Japanese animation has become something of an anomaly. The content of anime has become so diverse that a show exists for any interest; if you are into cars, watch Initial D. Want to be a better chef? Food Wars breaks cooking down into a science. Love exercising? Goku turning Super Saiyan for the first time will motivate you to hit the gym. Anime is full of knowledge, history, humor, and wit, yet can be poetic, melancholic, mysterious, and, at times, ridiculous. It is a wonderfully unique style of art that, since its inception in 1951 (Astroboy, by Osamu Tezuka), has grown to unprecedented levels of success. But more noteworthy than Japanese animation itself are anime conventions, most notably the attendants.
Anime Conventions began in 1975 in Tokyo with an event called Comiket. The attendance then was around 700 people. Anime NEXT, held in the Atlantic City convention center, had an attendance rate of over 19,000 people. So, what makes these conventions, events that are focused solely on the niche genre of Japanese animation so wildly popular?

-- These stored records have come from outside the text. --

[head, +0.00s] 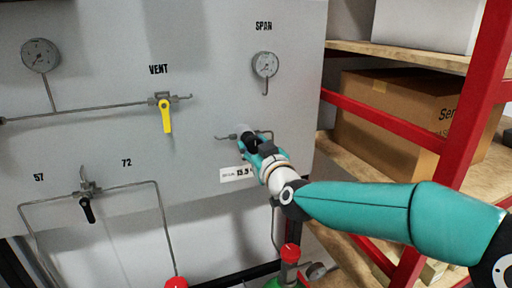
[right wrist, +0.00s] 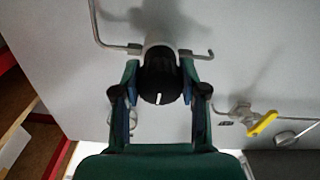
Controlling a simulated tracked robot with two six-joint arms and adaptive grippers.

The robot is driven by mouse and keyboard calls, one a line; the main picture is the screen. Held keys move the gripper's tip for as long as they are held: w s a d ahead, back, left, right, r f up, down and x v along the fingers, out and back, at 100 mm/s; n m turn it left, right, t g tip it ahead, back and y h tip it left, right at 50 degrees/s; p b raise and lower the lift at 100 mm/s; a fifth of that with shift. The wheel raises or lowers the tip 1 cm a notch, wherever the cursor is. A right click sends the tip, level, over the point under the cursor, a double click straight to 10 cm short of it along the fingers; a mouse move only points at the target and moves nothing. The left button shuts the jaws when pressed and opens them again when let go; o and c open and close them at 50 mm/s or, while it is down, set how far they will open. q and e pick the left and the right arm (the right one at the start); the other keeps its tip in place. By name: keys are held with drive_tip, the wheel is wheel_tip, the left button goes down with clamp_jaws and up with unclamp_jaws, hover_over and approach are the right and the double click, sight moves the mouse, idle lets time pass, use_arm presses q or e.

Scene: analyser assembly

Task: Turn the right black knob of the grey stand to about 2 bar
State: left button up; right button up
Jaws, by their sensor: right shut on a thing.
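The right black knob (right wrist: 160,84) shows between my right gripper's fingers in the right wrist view, with a white mark at its lower edge. In the head view the knob (head: 250,143) is partly hidden by the gripper, below the SPAN gauge (head: 265,65). My right gripper (head: 248,145) is shut on the knob, one finger on each side; it also shows in the right wrist view (right wrist: 160,75). The SPAN gauge's needle is too small to read. The grey stand's panel (head: 215,60) fills the left and middle of the head view. My left gripper is not in view.
A yellow VENT valve handle (head: 166,117) and a second gauge (head: 40,55) are to the left. A black valve handle (head: 88,209) is lower left. Red-topped cylinders (head: 290,252) stand below. A red shelf frame (head: 463,130) with a cardboard box (head: 390,115) is at right.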

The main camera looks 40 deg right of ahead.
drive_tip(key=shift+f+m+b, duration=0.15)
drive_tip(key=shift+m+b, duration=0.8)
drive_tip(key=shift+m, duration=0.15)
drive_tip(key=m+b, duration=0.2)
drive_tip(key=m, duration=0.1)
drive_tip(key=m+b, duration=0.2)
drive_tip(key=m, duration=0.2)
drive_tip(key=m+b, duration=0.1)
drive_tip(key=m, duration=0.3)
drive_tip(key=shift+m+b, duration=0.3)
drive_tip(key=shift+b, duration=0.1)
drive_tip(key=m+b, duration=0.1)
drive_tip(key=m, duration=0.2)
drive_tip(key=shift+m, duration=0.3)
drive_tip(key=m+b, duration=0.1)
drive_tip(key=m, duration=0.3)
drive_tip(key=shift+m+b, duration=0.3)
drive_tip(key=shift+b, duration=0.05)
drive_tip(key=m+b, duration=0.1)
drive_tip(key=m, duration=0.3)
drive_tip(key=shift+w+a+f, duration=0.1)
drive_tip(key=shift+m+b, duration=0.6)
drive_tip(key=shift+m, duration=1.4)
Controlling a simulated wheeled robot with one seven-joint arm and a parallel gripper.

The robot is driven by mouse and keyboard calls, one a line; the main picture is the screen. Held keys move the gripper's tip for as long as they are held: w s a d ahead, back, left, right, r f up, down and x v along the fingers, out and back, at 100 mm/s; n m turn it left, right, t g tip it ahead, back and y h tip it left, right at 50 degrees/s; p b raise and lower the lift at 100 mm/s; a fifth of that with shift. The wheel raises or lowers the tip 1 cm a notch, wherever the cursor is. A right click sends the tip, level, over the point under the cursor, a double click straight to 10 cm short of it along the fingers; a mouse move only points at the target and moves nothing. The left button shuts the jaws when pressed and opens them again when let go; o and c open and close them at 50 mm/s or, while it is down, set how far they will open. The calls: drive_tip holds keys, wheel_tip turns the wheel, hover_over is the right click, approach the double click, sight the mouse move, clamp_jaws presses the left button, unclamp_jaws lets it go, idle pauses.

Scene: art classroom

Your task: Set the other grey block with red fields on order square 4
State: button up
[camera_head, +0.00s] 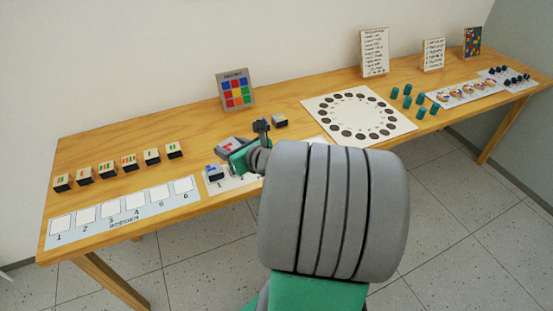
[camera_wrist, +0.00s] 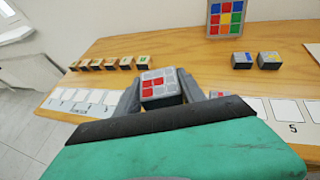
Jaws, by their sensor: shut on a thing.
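My gripper (camera_wrist: 160,92) is shut on a grey block with red fields (camera_wrist: 160,84), one finger on each side. In the head view the held block (camera_head: 229,145) is above the table, partly hidden by my gripper. A second block with red (camera_wrist: 221,95) shows beside my right finger in the wrist view, partly covered by it. Right of it are bare white order squares (camera_wrist: 285,111), one marked 5. A block with blue (camera_head: 214,171) stands at square 1 of this strip in the head view. My arm hides much of the strip there.
Two blocks, blue (camera_wrist: 242,60) and blue-yellow (camera_wrist: 268,60), stand further back, below the coloured pattern board (camera_head: 235,90). Several striped blocks (camera_head: 129,162) stand behind the left numbered strip (camera_head: 103,227), whose squares are bare. A white board with dark circles (camera_head: 358,115) lies to the right.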

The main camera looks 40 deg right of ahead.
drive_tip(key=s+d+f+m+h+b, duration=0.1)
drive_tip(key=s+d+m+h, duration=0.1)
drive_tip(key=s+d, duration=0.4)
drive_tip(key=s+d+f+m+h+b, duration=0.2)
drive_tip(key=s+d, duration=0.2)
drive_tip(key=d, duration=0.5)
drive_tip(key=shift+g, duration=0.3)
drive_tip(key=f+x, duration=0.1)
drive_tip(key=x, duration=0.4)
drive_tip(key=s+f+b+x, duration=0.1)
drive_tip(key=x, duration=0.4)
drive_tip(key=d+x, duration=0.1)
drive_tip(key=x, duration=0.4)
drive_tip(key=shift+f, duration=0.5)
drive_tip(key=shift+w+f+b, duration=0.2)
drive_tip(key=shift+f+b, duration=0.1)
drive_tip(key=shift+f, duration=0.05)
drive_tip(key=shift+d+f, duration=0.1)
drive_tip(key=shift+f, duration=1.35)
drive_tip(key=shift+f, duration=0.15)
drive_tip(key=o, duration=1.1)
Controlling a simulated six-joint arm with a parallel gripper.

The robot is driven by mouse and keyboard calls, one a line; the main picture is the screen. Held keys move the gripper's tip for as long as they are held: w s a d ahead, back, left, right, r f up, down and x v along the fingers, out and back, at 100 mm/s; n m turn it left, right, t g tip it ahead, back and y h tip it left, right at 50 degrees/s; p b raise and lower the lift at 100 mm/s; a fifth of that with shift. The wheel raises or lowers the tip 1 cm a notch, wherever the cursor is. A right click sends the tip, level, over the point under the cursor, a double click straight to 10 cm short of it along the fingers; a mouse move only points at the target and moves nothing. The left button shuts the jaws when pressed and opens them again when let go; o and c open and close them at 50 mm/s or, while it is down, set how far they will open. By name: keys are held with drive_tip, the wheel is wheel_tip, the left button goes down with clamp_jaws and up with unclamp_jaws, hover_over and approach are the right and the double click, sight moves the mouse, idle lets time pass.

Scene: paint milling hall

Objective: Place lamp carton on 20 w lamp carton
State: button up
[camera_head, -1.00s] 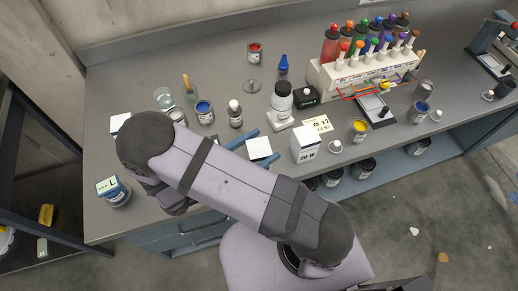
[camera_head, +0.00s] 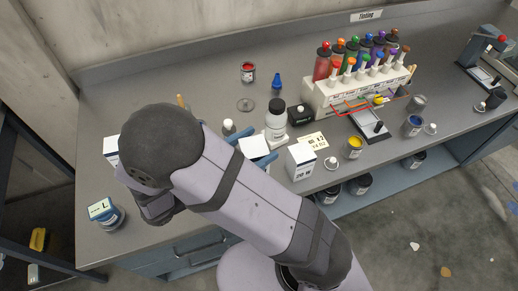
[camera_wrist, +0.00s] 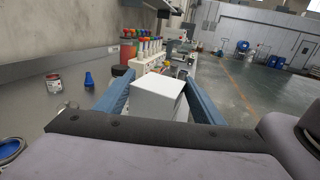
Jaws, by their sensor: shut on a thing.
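My gripper (camera_head: 253,150) is shut on a plain white lamp carton (camera_head: 255,146), with one blue finger on each side. In the wrist view the carton (camera_wrist: 158,96) sits between the blue fingers, its pale top and one side showing. The 20 W lamp carton (camera_head: 301,162), white with dark print, stands upright on the bench just right of the held carton. The two look apart in the head view. I cannot make out the 20 W carton in the wrist view.
A white bottle with a dark cap (camera_head: 275,120) stands just behind the held carton. A rack of coloured bottles (camera_head: 340,88) stands behind.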

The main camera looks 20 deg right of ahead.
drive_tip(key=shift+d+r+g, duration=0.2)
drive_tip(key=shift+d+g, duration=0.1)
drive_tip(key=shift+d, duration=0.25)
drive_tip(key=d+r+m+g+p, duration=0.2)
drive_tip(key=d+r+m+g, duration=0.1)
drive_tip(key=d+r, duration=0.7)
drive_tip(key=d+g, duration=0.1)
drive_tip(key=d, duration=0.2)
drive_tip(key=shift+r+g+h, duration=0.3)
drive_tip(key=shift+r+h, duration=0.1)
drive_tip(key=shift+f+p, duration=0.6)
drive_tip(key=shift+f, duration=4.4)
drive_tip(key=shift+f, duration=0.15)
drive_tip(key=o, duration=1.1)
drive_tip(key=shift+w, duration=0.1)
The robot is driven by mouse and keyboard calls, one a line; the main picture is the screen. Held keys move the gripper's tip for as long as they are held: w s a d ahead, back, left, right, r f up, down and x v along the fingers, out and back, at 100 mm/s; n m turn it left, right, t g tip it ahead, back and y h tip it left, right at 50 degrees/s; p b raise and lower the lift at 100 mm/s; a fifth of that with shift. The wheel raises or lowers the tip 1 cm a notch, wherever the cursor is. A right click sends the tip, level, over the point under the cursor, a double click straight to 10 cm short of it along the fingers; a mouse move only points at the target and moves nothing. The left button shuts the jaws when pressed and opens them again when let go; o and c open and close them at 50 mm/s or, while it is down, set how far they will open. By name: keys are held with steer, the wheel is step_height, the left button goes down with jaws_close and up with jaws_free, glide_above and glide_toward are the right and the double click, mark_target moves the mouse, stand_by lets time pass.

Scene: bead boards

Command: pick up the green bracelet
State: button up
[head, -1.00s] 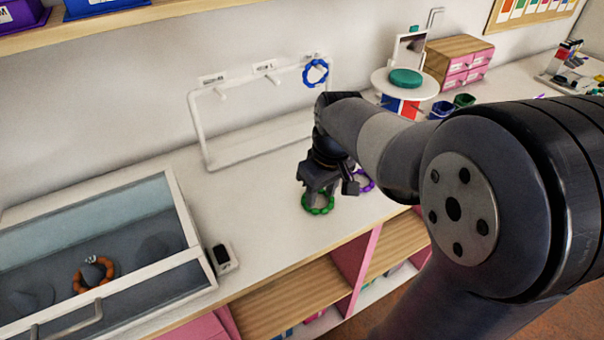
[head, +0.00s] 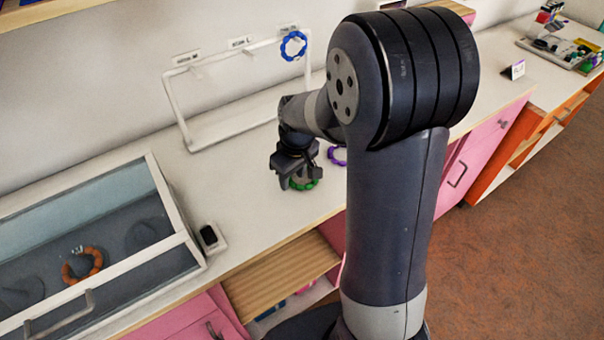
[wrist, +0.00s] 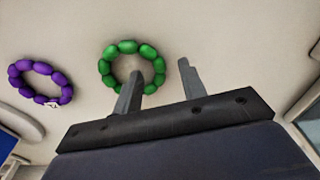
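The green bracelet (wrist: 106,66) lies flat on the white counter. In the head view the green bracelet (head: 312,184) is partly hidden by my gripper (head: 290,180), which is just above it. In the wrist view my gripper (wrist: 158,82) is open, its two fingers apart. I cannot tell whether a finger touches the beads. Nothing is held.
A purple bracelet (wrist: 40,82) lies left of the green one in the wrist view. A blue bracelet (head: 293,46) hangs on a white rack (head: 186,122). A glass-topped case (head: 178,212) with an orange bracelet (head: 82,264) stands left. The counter's front edge is close.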

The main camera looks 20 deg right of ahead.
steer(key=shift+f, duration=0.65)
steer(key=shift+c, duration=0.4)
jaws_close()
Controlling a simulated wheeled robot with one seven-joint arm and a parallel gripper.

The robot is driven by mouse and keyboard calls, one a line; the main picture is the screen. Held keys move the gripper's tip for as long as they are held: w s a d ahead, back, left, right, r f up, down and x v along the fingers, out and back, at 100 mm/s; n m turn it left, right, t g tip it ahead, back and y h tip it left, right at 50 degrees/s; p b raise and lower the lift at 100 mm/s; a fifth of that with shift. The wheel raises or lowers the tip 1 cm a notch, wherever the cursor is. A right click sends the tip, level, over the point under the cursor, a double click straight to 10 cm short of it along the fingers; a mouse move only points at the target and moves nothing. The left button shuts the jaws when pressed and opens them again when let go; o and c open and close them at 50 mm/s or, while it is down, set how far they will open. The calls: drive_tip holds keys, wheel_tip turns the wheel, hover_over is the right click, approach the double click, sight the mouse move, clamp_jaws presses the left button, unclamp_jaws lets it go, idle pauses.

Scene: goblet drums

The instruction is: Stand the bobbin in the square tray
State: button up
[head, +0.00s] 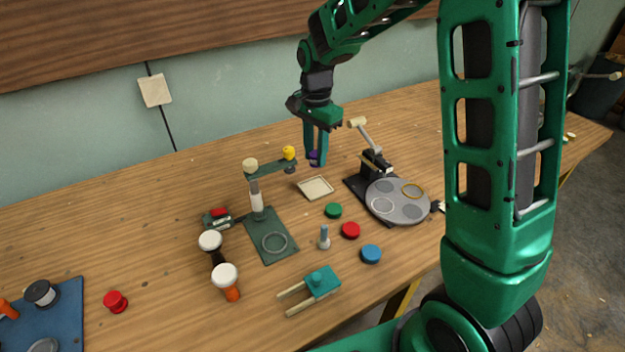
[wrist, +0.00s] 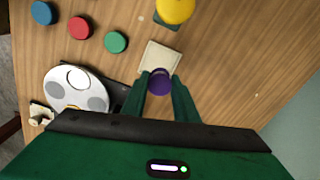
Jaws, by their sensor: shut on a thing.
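My gripper (head: 315,156) points down above the table and is shut on a small purple bobbin (head: 314,160). In the wrist view the bobbin (wrist: 160,82) sits between the two green fingertips (wrist: 160,85). The square tray (head: 315,188) is a shallow cream tray on the table, just below and in front of the gripper in the head view. In the wrist view the tray (wrist: 158,55) shows just beyond the bobbin, its near part hidden by the fingers and bobbin. The bobbin appears to be above the table; the exact height is hard to tell.
A green stand with a yellow-topped arm (head: 265,168) rises close left of the gripper. A black device with a grey disc (head: 397,201) and raised lever is at right. Green (head: 333,210), red (head: 350,230) and blue (head: 371,253) discs lie in front. The table behind is clear.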

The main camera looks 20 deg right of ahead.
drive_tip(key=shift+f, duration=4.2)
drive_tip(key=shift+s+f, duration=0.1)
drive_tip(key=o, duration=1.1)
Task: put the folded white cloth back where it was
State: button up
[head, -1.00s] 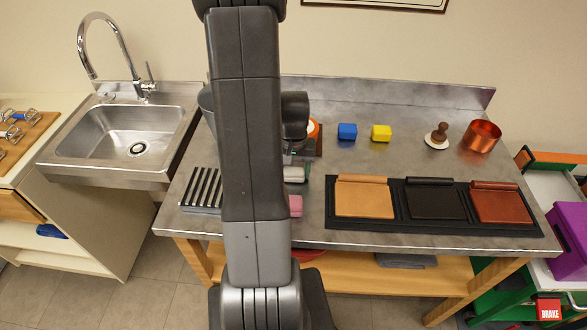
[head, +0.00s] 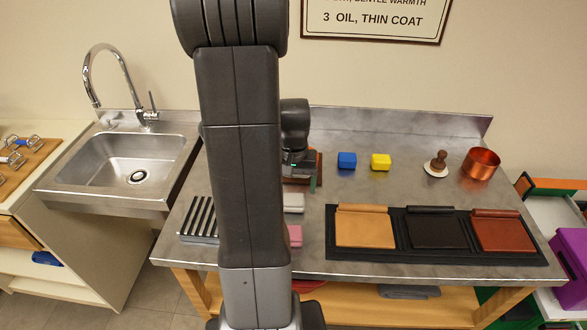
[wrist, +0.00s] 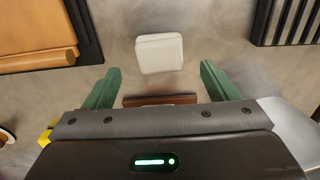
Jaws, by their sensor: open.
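The folded white cloth (wrist: 160,53) looks like a small, rounded white block lying on the steel bench. In the wrist view it lies ahead of my gripper (wrist: 160,84), between the lines of the two green fingers, which are apart with nothing between them. In the head view the cloth (head: 293,202) shows just right of my arm, partly hidden by it, and my gripper (head: 299,177) is behind it, towards the backsplash. The two are apart.
A pink block (head: 295,236) lies in front of the cloth. A slatted rack (head: 199,219) is to the left, a black tray (head: 334,245) with leather pieces to the right. Blue (head: 346,160) and yellow (head: 381,161) blocks stand behind. A brown piece (wrist: 160,100) lies beneath my gripper.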

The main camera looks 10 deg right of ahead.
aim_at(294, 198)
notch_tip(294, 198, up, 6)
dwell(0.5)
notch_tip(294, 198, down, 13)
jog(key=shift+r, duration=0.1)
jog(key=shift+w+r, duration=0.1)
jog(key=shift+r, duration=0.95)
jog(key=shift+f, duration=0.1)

Seeing the cosplay alone is worth it
Cosplaying is synonymous with anime conventions. Yes, it is easy to put together a ragtag costume (it’s also very funny), or to buy one from a Halloween masquerade store, but many of these attendants pour thousands of dollars and hundreds of hours creating their own costumes. They use 3D Print technology for armor, or paper mache techniques, stencils, steel forging and welding, LED lighting, anything. The creativity and innovation is incredible. You’ll catch celestials with ten foot wingspans, enormous robotic suits, eyes glowing, bodies whirring with mechanical, moving parts. This community pours everything they have into an outfit that allows them to be the character they love the most. In essence, they are allowing themselves to be themselves through their characters. It is amazing and art in motion.
The cultural diversity
I remember being at Anime NEXT. I had just received my press pass and was wandering the halls upstairs when I heard music from below. A group of cosplayers had plugged in a big subwoofer and blaring from it was Prince Royce’s cover of “Stand By Me”, a popular Latin cover of the original Ben E. King classic, but in the style of Bachata. I hurried downstairs and caught dozens of people being asked and courted to dance and, suddenly, it became a party. Strangers became friends. Everyone was laughing and were taken by the moment. You will see people from all parts of society. One of the greatest feelings about partaking in a convention is that the reality of all we are is forgotten. Everyone is accepted and it is diversity in its finest hour.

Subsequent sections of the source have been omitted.